Instructions for the task >>
Below are entries. Pull out all lines containing "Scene".

----- Record list -----

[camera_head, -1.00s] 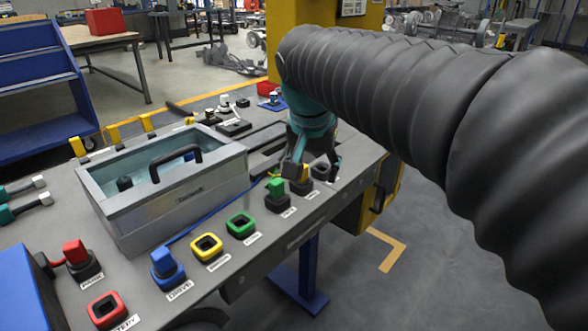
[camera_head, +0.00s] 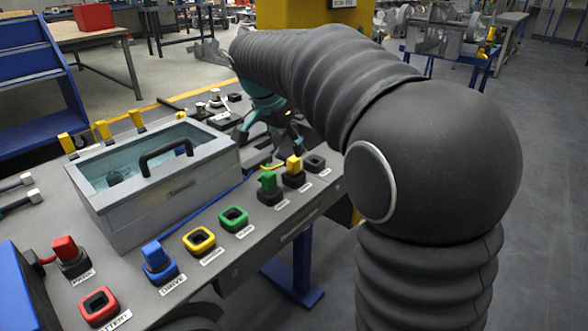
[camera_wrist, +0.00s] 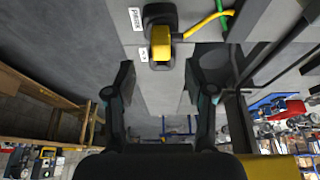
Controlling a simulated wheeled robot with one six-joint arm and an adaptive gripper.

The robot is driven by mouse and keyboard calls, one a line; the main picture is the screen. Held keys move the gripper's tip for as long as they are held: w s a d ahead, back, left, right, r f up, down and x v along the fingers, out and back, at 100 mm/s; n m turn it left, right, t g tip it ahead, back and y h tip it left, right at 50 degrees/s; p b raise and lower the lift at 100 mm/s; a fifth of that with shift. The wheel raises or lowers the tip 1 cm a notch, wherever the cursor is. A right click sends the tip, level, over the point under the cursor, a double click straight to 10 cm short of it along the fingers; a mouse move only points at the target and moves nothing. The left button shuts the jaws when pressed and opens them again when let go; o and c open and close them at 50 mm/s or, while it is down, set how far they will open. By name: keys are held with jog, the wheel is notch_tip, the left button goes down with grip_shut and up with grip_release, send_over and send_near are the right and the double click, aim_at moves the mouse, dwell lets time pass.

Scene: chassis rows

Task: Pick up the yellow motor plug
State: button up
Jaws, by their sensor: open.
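The yellow motor plug (camera_head: 293,164) stands upright in a black socket near the right end of the workbench. A yellow cable runs left from it. My gripper (camera_head: 269,139) is open and empty, behind and left of the plug, apart from it. In the wrist view the yellow plug (camera_wrist: 161,46) shows beyond and between the two spread fingers of my gripper (camera_wrist: 159,82). Nothing lies between the fingers.
A green plug (camera_head: 267,181) stands close left of the yellow one, and an empty black socket (camera_head: 314,163) sits to its right. Farther left are green (camera_head: 233,218) and yellow (camera_head: 199,241) sockets, a blue plug (camera_head: 155,256) and a grey tank (camera_head: 160,200).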

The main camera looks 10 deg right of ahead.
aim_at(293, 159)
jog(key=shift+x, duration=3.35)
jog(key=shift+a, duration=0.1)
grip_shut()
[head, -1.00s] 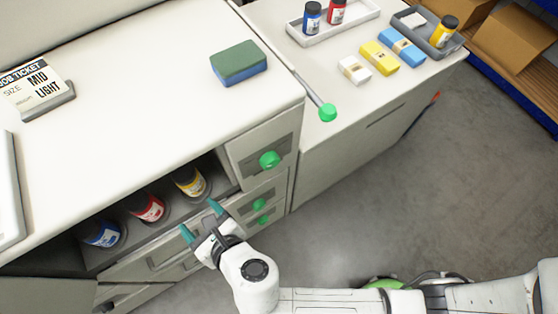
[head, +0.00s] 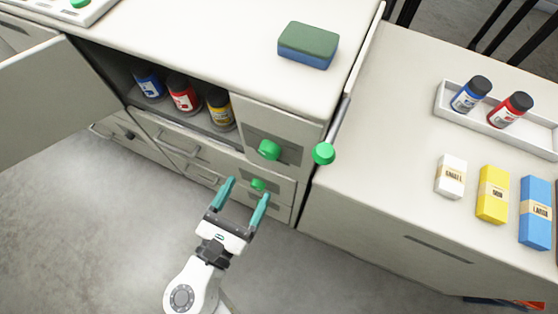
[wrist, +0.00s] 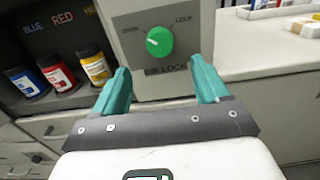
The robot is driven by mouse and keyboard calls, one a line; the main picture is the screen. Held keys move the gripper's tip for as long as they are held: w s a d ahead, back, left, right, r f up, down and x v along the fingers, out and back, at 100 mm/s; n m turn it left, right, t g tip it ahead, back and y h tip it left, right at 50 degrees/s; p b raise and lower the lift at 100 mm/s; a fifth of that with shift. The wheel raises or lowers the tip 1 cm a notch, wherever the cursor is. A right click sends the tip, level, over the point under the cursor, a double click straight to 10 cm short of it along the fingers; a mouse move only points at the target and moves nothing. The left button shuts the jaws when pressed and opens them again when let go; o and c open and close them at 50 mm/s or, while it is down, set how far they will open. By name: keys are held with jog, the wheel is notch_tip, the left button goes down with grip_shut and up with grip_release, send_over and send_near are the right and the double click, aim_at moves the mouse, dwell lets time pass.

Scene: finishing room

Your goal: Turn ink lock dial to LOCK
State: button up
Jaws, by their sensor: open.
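The ink lock dial is a round green knob (head: 269,150) on a grey panel at the right end of the cabinet front. In the wrist view the dial (wrist: 159,41) sits above an "INK LOCK" label, with an OPEN mark at its upper left and a LOCK mark at its upper right. Its white pointer mark appears on the left side, towards OPEN. My gripper (head: 247,189) has two teal fingers, open and empty, in front of and below the dial. In the wrist view the dial shows between the fingertips (wrist: 160,66), apart from them.
Blue, red and yellow ink bottles (head: 183,93) stand in the open compartment left of the dial. An open cabinet door (head: 55,100) swings out at left. A lever with a green knob (head: 323,153) sticks out just right of the dial.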

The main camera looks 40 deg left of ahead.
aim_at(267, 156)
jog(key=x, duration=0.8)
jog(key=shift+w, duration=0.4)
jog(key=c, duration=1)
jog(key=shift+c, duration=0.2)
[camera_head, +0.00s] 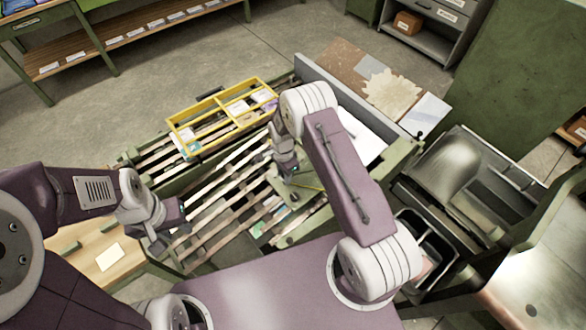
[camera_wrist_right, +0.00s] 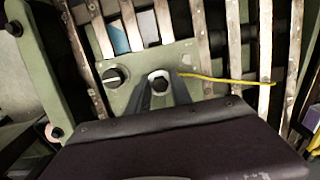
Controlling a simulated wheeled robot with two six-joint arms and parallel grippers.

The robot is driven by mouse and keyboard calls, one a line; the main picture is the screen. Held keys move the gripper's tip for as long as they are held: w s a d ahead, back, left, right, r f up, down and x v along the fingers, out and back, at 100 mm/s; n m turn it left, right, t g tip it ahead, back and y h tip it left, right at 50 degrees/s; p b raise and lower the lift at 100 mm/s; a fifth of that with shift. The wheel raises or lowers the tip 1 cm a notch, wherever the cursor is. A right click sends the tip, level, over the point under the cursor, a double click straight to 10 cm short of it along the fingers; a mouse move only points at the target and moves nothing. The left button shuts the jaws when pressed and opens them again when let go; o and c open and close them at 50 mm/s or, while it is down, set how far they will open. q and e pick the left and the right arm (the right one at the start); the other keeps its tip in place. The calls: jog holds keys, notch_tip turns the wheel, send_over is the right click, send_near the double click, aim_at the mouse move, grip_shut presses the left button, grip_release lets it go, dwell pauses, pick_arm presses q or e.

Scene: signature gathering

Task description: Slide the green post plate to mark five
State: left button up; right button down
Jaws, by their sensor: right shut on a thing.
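The green post plate (camera_wrist_right: 186,52) lies on the slatted rack in the right wrist view. It has a black knob (camera_wrist_right: 115,75), a bolt-headed post (camera_wrist_right: 158,84) and a thin yellow pointer (camera_wrist_right: 228,79) reaching right across the slats. My right gripper (camera_wrist_right: 160,92) is shut on the post, one finger on each side. In the head view the plate (camera_head: 308,194) shows partly behind my right arm, with my right gripper (camera_head: 286,168) at it. My left gripper (camera_head: 172,222) hangs at the rack's left front; its jaws are unclear. I cannot read any number marks.
A yellow divided frame (camera_head: 203,121) holding cards sits on the back of the slatted rack (camera_head: 215,190). A wooden table with a paper (camera_head: 110,256) is at left front. Metal bins and a sink-like tray (camera_head: 450,165) stand at right.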

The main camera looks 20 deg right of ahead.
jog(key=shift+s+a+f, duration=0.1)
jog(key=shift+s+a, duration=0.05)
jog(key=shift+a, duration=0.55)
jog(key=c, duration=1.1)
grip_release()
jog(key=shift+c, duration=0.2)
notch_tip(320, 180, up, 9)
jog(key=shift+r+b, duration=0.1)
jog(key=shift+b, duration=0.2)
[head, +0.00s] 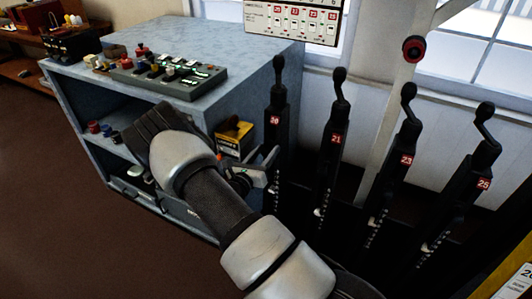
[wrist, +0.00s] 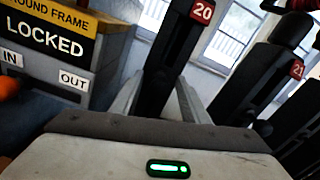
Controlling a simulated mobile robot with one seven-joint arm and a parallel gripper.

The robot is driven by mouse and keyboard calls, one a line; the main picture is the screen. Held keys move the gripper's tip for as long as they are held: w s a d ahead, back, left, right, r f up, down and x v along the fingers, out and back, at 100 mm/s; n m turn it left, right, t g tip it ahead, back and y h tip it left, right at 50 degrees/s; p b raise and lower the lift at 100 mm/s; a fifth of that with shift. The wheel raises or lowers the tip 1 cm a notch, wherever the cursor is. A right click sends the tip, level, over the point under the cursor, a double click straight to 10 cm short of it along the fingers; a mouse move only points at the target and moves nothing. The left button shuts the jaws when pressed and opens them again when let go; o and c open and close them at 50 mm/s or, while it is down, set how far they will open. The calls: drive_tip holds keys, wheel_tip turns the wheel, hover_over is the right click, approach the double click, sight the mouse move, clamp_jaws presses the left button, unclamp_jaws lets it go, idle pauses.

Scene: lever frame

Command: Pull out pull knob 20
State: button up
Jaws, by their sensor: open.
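Lever 20 (head: 277,105) is a black upright post with a red "20" plate and a round black knob (head: 279,62) on top. It stands left of the other levers. In the wrist view, its post (wrist: 174,55) with the red plate rises straight ahead, and its top is cut off. My gripper (head: 268,166) is open, low beside the post and well below the top knob. In the wrist view, its pale fingers stand on either side of the lower post, apparently apart from it. I cannot tell which part is the pull knob; the post's lower part is hidden.
Lever 21 (head: 333,135), lever 23 (head: 403,150) and lever 25 (head: 478,175) stand in a row to the right. A blue-grey cabinet (head: 235,60) is close on the left. A yellow-and-black "LOCKED" box (wrist: 50,45) sits close left of my gripper.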

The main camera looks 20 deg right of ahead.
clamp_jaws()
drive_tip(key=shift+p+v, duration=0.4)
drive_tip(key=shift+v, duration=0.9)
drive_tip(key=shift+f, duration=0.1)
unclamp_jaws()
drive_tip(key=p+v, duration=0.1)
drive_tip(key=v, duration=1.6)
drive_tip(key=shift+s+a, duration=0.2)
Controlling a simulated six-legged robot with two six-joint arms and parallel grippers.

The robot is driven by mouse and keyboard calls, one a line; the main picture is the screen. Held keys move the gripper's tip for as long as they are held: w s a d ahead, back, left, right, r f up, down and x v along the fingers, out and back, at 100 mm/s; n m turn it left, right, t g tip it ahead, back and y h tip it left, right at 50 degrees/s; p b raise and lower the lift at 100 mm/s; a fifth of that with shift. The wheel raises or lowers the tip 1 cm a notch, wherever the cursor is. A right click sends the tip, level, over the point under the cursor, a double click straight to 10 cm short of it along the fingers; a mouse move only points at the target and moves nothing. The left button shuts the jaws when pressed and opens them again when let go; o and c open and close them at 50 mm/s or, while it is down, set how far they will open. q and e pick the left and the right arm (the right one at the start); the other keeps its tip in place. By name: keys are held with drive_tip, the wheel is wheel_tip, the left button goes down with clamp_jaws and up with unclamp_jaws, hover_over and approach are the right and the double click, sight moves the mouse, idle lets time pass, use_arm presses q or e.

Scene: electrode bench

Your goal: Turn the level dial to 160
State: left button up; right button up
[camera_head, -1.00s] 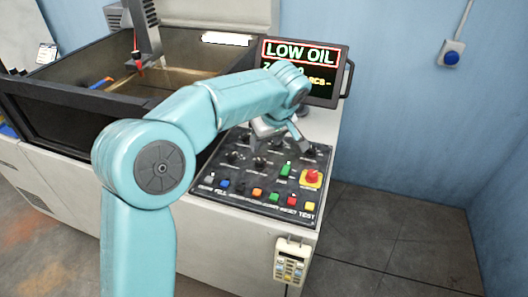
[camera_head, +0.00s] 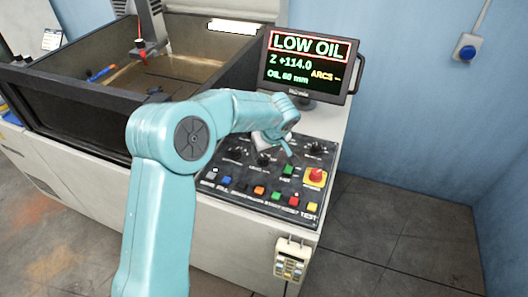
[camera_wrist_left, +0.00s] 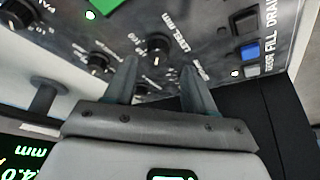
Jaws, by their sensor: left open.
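The level dial (camera_wrist_left: 158,45) is a black round knob with a "LEVEL MM" label in the left wrist view. My left gripper (camera_wrist_left: 160,65) is open, one finger on each side of the view below the dial. The dial shows between the fingertips, and I see no clear contact. The dial's pointer is too small to read. In the head view my left gripper (camera_head: 274,146) is over the upper middle of the black control panel (camera_head: 215,196) and hides part of it. The monitor (camera_head: 306,64) shows "LOW OIL", "Z +114.0" and oil 60 mm. My right gripper is not in view.
Other black knobs (camera_wrist_left: 97,62) stand close to the gripper. A red stop button (camera_head: 316,175) and a row of coloured buttons line the panel's right and front. An open tank (camera_head: 190,75) lies behind left. A handheld pendant (camera_head: 290,262) hangs on the cabinet front.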

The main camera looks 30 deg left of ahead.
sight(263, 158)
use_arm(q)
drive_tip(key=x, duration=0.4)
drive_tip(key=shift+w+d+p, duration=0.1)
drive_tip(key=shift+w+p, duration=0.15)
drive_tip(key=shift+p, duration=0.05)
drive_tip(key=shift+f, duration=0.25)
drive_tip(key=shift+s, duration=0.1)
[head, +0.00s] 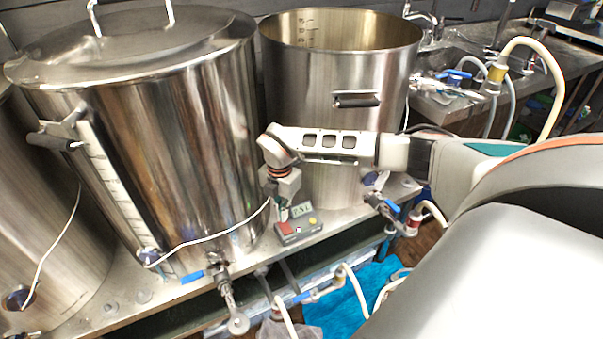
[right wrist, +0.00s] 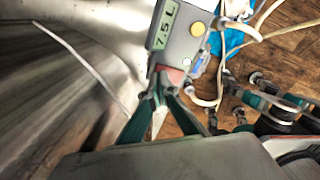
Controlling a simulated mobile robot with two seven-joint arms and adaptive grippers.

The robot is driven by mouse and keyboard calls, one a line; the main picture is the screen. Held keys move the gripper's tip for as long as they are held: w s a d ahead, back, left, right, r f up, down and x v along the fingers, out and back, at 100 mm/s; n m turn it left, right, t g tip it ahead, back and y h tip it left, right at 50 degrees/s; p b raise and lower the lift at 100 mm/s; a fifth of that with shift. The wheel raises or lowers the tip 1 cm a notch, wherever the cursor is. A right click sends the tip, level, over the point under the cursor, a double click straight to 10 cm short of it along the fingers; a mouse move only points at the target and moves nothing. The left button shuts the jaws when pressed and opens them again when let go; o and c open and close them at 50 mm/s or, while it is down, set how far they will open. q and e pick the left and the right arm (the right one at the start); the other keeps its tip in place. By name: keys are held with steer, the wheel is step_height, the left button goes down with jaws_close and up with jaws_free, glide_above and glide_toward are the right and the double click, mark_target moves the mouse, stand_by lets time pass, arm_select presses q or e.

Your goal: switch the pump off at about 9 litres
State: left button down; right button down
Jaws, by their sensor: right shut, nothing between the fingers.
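The pump's control box (head: 299,230) is a small grey unit on the shelf edge between the two steel kettles. Its green display (right wrist: 162,27) reads 7.5 L in the right wrist view. It has a red button (head: 285,228) and a yellow button (head: 313,221); the yellow one also shows in the wrist view (right wrist: 197,28). My right gripper (head: 280,212) is shut and empty, pointing down at the red button's side of the box. In the wrist view its fingertips (right wrist: 160,92) are close to the red button (right wrist: 174,76); I cannot tell whether they touch it. My left gripper is out of view.
A lidded kettle (head: 180,130) stands left of the box, an open kettle (head: 310,90) behind it. Blue-handled valves (head: 192,277) and pale hoses (head: 354,285) hang along the shelf front. A thin white cable (head: 225,238) runs near my gripper. A sink is at the back right.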

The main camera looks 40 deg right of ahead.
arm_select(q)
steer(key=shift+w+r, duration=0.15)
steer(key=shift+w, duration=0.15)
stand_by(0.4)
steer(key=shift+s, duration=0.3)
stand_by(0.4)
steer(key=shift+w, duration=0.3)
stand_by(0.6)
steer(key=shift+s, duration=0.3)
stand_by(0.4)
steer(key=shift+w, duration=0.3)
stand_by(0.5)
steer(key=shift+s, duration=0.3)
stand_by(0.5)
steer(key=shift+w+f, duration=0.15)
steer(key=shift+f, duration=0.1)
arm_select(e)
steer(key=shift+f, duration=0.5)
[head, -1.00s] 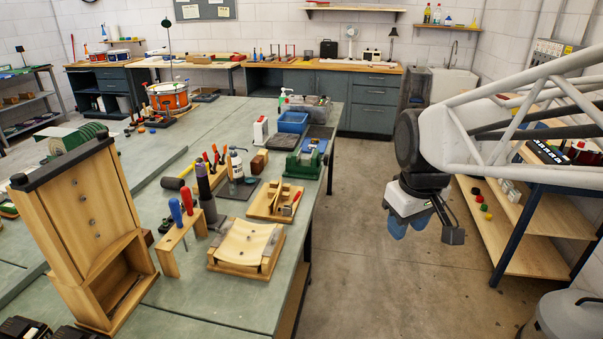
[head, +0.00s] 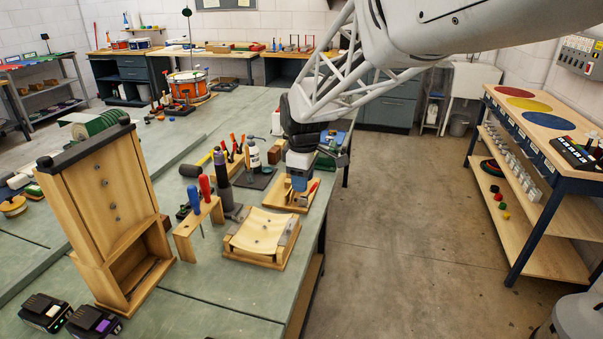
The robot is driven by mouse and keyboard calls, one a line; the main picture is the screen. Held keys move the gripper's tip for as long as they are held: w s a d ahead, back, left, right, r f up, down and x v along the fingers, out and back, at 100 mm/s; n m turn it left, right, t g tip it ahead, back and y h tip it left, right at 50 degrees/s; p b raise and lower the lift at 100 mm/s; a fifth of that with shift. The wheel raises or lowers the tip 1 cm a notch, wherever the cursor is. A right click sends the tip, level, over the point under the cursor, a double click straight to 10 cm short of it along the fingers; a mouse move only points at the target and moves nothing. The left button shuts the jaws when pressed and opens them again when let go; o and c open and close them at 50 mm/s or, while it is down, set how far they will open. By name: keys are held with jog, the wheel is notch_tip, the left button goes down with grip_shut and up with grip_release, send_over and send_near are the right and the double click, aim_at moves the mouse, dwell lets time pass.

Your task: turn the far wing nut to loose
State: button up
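A wooden rack with blue and red-handled screwdrivers (head: 205,186) stands left of the cradle. A red drum (head: 189,86) is at the back. Floor right of the bench (head: 420,230) is clear.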

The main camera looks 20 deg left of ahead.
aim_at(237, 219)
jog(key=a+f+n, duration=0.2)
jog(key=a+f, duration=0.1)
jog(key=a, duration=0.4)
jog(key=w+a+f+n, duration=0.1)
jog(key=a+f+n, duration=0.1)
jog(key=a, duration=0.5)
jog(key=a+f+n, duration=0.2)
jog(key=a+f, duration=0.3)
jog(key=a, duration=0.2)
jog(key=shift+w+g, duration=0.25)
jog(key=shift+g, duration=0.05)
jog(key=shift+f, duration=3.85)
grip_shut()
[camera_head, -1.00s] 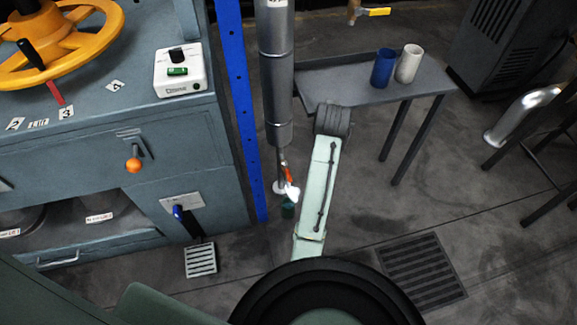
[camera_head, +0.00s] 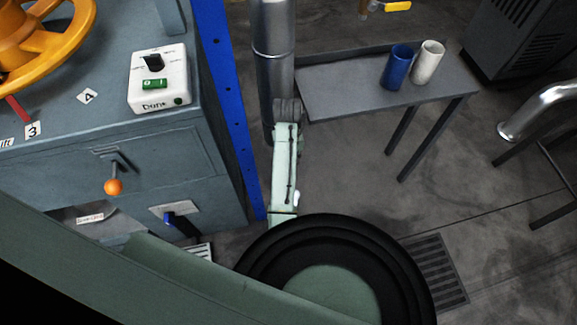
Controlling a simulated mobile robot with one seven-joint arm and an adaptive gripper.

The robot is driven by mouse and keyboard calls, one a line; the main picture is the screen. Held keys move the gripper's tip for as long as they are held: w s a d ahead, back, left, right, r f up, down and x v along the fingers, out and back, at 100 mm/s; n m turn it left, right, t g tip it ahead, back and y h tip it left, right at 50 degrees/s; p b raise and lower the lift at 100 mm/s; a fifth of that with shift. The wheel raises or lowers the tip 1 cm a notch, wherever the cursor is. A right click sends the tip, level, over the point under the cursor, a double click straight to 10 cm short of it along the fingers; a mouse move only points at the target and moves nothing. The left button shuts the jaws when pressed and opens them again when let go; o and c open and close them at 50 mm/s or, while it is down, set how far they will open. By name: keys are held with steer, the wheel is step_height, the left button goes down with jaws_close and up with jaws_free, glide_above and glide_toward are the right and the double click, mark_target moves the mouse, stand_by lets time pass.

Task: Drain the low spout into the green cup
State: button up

-----

The response >>
Scene: chassis rows
Scene: finishing room
Scene: signature gathering
Scene: lever frame
Scene: electrode bench

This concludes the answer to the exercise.